福島第一原発の事故の直接の原因は、当然のこと東北の大地震・大津波なのだが、その背景には長年の腐敗し利権化した政府と東京電力の体質があった。かれらの安全を軽視し、事故を隠蔽する体質は一部のジャーナリストや反原発運動家によって告発されつづけたが、政府と東電は権力と資金力を以て世論を誘導し、多くの国民は問題点に気づくことがなかった。しかし、今回の事件を通じて、そうした問題点が洗いざらい白日にさらされた。政府と東電は、不道理を重ねた末に、報いを受けることになった。

すでに巨大となった中国経済が一朝一夕に失速することはあるまい。だが、結局ところ、道理に反する行いは永遠には続かないのだ。遠からぬ将来、中国は自らが犯してきた自己撞着ゆえに、経済が失速し、社会は不安定化し、重大な政治的改革を迫られると予想する。矛盾のエネルギーは地下で着々と蓄えられ、地上に噴火する機会をうかがっているのだ。この場合、中国は超大国にはなりえず、「アジアの巨大なメキシコ」とでもいうべき、ぱっとしない中進国の地位にとどまるだろう。中国は日本の脅威にはならない。

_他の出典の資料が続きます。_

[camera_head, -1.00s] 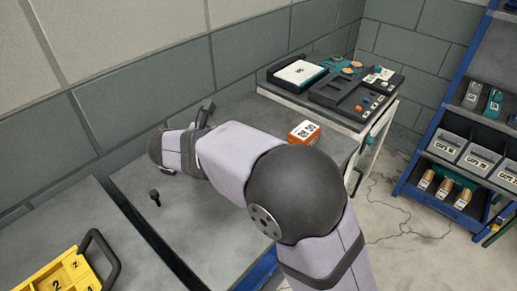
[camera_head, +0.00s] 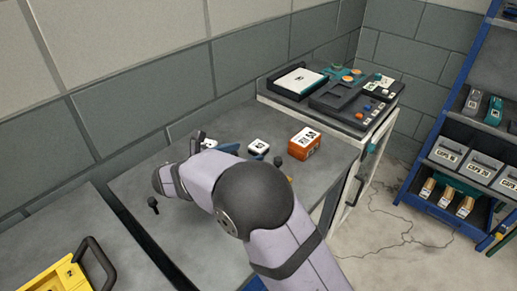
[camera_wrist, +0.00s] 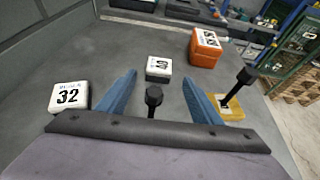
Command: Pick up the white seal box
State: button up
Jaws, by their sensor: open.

仮に、中国が現在抱える種々の難問を幸いにもすべて解決して、穏健な民主主義国として生まれ変わることができるなら、それはそれで日本にとっては喜ばしいニュースだ。中国は、価値観を共有できる隣国になるからだ。中国が超経済大国となれば、日本もその恩恵に預かることができるだろう。この場合でも中国は日本の脅威とはならない。

というわけでいずれにしろ、中国をあまり恐れる必要はないだろう。日本は今回、大きな震災を受けて復興には長い時間がかかるだろうが、法治主義という中国が簡単には獲得できない美点をすでに確立していることに誇りと自信をもっていい。日本は日本人が卑下するほどダメな国ではないのだ。